With some exceptions, the fund does not charge a penalty rate on its loans, and in this sense the IMF looks very much like our Fed. At the same time, the fund’s conditions on its loans seem to entail more micomanagement of its borrowers than would be the case even for a national bank supervisor of a troubled institution. But the fund imposes tough conditions because it cannot seize assets of countries, as can private creditors; or overthrow their leaders, as even U.S. regulators can now do in the case of weakly capitalized banks under the new “prompt corrective action” regime (to be precise, U.S. regulators can assume control of a weak, but still solvent bank, and sell it to others who can recapitalize and manage it).
Sixth, unlike central banks that have an interest in immediately supplying such funds as may be necessary to stop a deposit run (consistent with prudent lending practices), the fund dribbles out the disbursement of its assistance in small doses. It does this because the prospect of handing over more money is its only real leverage to ensure that borrowing countries adhere to the fund’s conditions. But gradualism has its costs as well, since countries can find it hard to stop a currency run when they are short of reserves on hand.
Seventh, the IMF is governed by many different countries with different interests and must work by consensus. Its director does not have the power of, say, an Alan Greenspan to move the entire body, although recently the U.S. government (through the Treasury) has been well out in front in leading the IMF. However, the U.S. still only has an eighteen percent vote, and our influence inevitably must wane if we are not willing to provide the IMF with the additional resources it has requested.
In short, while I disagree with her recommendation that the IMF be dissolved, I could not agree more with Anna Schwartz when she concludes that the IMF is not like a domestic LLR. Furthermore, even when it had more funds to lend out relatively freely, the IMF’s policy was to lend to any of its members willing to accept its conditions. The fund did not try to make a determination whether the country is merely illiquid rather than insolvent (nor, for reasons I have already outlined, would it have made sense to try). As the first article of the fund’s Articles of Agreement makes clear, one of its major purposes is to “give confidence to members by making the general resources of the fund temporarily available to them under adequate safeguards, thus providing them with opportunity to correct maladjustments in their balance of payments without resorting to measures destructive of national or international prosperity” (emphasis added). In plain English, this means that the fund is there to help ensure that governments of countries don’t do stupid things either that may precipitate a crisis that has spillover effects to other countries, or in the midst of a crisis, take steps to aggravate a crisis, to their own detriment and to the detriment of other countries.
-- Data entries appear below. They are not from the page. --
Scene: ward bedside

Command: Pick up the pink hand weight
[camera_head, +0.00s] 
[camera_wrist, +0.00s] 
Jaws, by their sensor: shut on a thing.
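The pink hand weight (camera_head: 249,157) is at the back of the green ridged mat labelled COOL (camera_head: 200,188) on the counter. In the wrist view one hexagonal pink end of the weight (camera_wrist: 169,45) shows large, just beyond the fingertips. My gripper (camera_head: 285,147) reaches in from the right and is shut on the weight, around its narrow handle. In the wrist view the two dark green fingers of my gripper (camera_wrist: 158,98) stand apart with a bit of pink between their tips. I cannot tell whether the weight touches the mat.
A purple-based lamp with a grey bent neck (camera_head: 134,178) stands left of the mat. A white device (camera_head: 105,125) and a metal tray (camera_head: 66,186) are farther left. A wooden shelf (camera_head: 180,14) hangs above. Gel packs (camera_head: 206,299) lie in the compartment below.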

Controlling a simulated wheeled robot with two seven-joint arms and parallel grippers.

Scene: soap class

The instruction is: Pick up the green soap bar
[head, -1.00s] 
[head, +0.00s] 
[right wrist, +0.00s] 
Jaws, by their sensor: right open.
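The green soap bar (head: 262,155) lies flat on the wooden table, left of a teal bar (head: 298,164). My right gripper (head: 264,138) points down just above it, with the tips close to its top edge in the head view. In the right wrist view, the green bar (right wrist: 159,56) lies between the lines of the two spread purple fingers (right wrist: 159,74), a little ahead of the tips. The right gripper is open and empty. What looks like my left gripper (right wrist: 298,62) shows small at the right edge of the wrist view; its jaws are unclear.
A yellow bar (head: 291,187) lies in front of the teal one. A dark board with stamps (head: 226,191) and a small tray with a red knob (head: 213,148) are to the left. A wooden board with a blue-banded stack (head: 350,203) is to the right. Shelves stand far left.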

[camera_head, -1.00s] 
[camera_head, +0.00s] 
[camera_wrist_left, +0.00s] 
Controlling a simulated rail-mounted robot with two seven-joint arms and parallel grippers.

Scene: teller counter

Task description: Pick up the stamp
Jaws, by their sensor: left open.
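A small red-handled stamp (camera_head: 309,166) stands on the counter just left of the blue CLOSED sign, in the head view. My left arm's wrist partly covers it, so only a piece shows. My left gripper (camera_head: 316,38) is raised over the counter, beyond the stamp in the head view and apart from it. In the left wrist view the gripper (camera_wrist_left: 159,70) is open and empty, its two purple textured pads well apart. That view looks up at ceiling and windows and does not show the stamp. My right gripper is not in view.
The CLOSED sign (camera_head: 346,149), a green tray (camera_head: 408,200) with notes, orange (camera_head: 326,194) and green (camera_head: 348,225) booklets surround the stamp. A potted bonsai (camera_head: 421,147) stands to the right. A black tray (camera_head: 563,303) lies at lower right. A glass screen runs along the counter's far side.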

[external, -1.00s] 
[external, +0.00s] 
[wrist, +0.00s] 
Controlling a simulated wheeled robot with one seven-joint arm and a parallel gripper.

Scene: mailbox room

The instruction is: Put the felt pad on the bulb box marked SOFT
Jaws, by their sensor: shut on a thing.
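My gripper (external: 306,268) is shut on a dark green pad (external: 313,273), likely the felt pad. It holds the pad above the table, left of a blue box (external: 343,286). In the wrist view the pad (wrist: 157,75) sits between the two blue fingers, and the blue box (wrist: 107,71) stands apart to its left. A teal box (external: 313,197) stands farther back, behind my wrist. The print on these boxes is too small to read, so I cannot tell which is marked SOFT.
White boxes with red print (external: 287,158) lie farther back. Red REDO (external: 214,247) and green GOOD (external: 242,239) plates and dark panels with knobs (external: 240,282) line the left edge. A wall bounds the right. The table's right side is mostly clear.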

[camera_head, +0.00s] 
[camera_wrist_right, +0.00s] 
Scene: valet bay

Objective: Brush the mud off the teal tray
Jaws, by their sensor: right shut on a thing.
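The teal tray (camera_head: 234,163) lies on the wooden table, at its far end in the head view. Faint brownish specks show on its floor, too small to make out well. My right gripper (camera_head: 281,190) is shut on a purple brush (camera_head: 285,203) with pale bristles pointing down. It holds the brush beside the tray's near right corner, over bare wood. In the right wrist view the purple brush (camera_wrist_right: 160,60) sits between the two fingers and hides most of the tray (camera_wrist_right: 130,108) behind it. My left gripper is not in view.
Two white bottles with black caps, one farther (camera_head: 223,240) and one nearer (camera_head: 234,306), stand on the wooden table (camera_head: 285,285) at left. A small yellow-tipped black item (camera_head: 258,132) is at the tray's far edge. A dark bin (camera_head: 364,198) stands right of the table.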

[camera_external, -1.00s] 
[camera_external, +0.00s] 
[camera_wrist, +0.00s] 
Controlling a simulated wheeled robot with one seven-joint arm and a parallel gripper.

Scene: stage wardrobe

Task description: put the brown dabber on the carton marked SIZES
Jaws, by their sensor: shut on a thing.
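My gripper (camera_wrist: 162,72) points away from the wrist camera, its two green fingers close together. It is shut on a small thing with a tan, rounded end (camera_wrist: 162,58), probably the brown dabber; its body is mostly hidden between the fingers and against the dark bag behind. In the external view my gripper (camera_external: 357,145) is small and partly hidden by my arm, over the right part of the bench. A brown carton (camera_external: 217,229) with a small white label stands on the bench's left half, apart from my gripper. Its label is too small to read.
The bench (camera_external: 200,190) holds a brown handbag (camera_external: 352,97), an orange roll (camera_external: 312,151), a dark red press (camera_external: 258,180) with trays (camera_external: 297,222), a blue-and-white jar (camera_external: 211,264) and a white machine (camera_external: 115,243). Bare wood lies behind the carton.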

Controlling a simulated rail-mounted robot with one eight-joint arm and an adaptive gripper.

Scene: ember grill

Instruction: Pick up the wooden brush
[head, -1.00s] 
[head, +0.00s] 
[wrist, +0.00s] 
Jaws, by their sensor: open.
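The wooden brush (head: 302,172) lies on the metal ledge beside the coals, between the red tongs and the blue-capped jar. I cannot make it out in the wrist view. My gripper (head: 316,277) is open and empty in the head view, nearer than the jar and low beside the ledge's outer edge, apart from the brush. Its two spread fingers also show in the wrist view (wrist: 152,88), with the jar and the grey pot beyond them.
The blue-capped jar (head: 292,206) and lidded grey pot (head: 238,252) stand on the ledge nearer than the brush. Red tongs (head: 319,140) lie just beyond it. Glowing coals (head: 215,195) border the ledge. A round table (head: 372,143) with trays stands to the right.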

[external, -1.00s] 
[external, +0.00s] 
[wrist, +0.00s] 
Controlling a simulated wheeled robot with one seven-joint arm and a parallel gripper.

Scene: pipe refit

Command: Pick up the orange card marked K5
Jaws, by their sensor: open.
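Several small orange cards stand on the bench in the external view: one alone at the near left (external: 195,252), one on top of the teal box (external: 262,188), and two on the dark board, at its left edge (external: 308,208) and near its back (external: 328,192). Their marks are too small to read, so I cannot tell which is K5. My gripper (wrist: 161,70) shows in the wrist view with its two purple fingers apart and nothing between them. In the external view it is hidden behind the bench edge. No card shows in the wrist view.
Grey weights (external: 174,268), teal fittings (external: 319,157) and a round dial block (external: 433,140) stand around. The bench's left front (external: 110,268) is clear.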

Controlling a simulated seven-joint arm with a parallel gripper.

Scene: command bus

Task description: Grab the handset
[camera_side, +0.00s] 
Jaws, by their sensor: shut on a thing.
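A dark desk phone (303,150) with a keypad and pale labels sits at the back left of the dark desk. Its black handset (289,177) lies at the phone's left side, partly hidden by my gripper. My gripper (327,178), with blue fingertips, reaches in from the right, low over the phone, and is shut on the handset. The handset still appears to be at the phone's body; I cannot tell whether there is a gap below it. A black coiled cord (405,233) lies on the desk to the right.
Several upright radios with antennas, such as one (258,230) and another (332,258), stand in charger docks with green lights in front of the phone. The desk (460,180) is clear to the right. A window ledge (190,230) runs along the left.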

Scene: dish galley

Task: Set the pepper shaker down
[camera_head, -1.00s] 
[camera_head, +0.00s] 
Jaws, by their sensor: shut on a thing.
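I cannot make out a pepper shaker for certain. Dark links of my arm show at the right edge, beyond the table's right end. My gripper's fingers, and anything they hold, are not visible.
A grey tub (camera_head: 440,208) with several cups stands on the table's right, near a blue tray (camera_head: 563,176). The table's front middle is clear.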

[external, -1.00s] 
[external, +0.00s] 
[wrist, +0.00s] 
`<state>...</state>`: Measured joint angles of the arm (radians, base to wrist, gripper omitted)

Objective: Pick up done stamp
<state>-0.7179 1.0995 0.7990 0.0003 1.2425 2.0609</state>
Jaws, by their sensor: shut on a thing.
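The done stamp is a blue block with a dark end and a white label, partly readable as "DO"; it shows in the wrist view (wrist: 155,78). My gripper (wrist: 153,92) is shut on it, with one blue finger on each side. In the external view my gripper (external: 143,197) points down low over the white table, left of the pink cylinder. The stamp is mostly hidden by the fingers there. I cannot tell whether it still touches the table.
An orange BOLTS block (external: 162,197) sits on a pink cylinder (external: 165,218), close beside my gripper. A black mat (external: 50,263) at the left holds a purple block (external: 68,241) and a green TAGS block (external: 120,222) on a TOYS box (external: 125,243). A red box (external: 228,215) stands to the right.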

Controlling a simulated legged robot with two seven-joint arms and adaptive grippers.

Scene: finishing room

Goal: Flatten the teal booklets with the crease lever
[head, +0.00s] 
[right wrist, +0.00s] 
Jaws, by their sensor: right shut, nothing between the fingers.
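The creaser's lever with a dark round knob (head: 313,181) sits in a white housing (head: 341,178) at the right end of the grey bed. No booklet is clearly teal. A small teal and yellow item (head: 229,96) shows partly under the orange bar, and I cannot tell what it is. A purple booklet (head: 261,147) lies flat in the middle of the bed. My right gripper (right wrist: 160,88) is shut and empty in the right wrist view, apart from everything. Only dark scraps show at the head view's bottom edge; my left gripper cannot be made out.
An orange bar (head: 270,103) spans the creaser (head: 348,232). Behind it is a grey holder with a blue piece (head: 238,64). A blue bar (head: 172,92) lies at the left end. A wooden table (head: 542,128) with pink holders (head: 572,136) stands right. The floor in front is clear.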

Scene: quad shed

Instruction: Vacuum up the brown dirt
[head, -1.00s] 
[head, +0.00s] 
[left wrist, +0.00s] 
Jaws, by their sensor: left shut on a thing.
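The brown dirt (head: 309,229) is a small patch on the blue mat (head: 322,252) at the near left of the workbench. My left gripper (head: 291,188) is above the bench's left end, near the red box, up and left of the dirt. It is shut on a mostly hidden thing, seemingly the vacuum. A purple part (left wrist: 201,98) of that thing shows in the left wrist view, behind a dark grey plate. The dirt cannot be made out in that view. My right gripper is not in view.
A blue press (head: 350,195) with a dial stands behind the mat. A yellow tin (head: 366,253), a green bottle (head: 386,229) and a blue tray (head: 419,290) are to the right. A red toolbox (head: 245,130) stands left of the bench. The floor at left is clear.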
It is more accurate, therefore, to say that the fund—it its emergency lending activities—is in the “crisis prevention and management” (CPM) business than to claim it is the international equivalent of a lender-of-last resort. The question the Asian-cum-Russia-cum potential Latin American crisis has put on the table, therefore, is whether the IMF should continue in this role, have its operations refined, changed, constrained or eliminated. It is useful to begin with the arguments for elimination first, for if the fund can’t survive those, it doesn’t make much sense to address the other options.
2. THE IMF AND FLEXIBLE EXCHANGE RATES
One alleged argument for dismantling the fund is built around the claim that it was created to support the Bretton Woods system of fixed (and only occasionally adjusted) exchange rates. Now that fixed rates are largely dead, it is said: it is time to sunset the IMF.
This argument is misplaced on several levels. As a threshold matter, even in the wake of the Asian crisis, not all countries have abandoned fixed rates, or their close cousins, currency bands or managed floating regimes. But more fundamentally, the main purpose for which the fund was created—to discourage countries from adopting economic policies in the heat of a balance of payments crisis that harm other economies in the process—is independent of the exchange rate regime that may be in place.
For example, events have shown that having a flexible exchange rate does not make it any easier for a country to manage a large “supply shock,” such as a major jump in oil prices for oil importing nations or a sharp drop in commodity prices for exporting countries. In the former case, a jump in prices of a key import has a direct inflationary impact which is compounded by the drop in the exchange rate, which also makes other imports more expensive. The sharp currency depreciation that can follow a drop in world prices of important commodity exports can have a similar impact on exporting countries. If the affected countries also have sizeable foreign currency debts, then the sudden currency depreciation can generate a wave of bankruptcies that can further damage the economy, which may already be weakened by any attempts to fight the depreciation-induced inflation through restrictive macroeconomic policies.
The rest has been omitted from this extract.